14. Were you surprised at the fates of the characters eleven years later? To what extent do you think Ramchandra's relationship with Malati affected where each ended up?


A Conversation with Samrat Upadhyay

Q) Your previous published work was a story collection. What was writing a novel like after writing only short stories?

A) The Guru of Love started out as a story that kept getting longer and longer, and because I don't use plot outlines with my stories, I didn't stop to outline its plot even after it had gone beyond 100 pages. I wrote the entire novel from my head. This helps the surprise element. Because I didn't know what was going to happen next, the story held my interest acutely throughout the process. I hope the same will happen to the reader.

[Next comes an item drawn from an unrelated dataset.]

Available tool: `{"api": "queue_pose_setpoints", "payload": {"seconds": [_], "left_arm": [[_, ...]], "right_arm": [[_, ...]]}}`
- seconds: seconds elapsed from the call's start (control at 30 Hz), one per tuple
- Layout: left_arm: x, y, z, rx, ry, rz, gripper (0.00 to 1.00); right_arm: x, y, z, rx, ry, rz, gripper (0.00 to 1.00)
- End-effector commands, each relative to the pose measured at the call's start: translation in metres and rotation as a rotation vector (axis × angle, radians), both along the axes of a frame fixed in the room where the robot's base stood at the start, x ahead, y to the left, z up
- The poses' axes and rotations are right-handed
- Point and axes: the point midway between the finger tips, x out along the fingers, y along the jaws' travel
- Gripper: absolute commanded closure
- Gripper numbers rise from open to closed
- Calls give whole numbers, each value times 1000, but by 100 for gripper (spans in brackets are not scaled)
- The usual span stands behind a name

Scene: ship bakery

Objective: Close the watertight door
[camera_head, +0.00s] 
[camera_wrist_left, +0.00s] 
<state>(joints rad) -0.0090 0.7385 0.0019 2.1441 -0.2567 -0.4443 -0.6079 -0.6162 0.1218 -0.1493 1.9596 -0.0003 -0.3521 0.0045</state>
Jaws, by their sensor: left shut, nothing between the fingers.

Q) The novel deals with the protagonist's struggle during the pro-democracy movement in Nepal. Why did you choose this particular setting?

A) I was a student in the United States when the 1990 pro-democracy movement took place in Nepal. It was a momentous event in the nation's history, when the repressive monarchy suddenly crumbled and was replaced by a multiparty democratic system of government. As a writer, I was naturally interested in how it affected the lives of individual citizens, even those who hadn't participated in the movement, as many citizens did not. So the novel is basically about the struggles of an individual, with his own particular problems, and how they connect with the struggles of a nation that is undergoing a transformation of its own.

Q) Several critics have praised your attention to detail and your rich imagery. What do you do in the process of writing to achieve that effect?

A) I don't do anything particular. I think good fiction is made up of details, and to ignore the details is to ignore the very substance of life. Small details, when properly executed, can have what Raymond Carver called "startling power." A single detail — the flash of an earring, a silhouette in the window — can illuminate an entire work of fiction, making its meaning come alive for the reader at a level deeper than exposition or summary. For me, details are never mere ornamentation — they are the life and blood of fiction.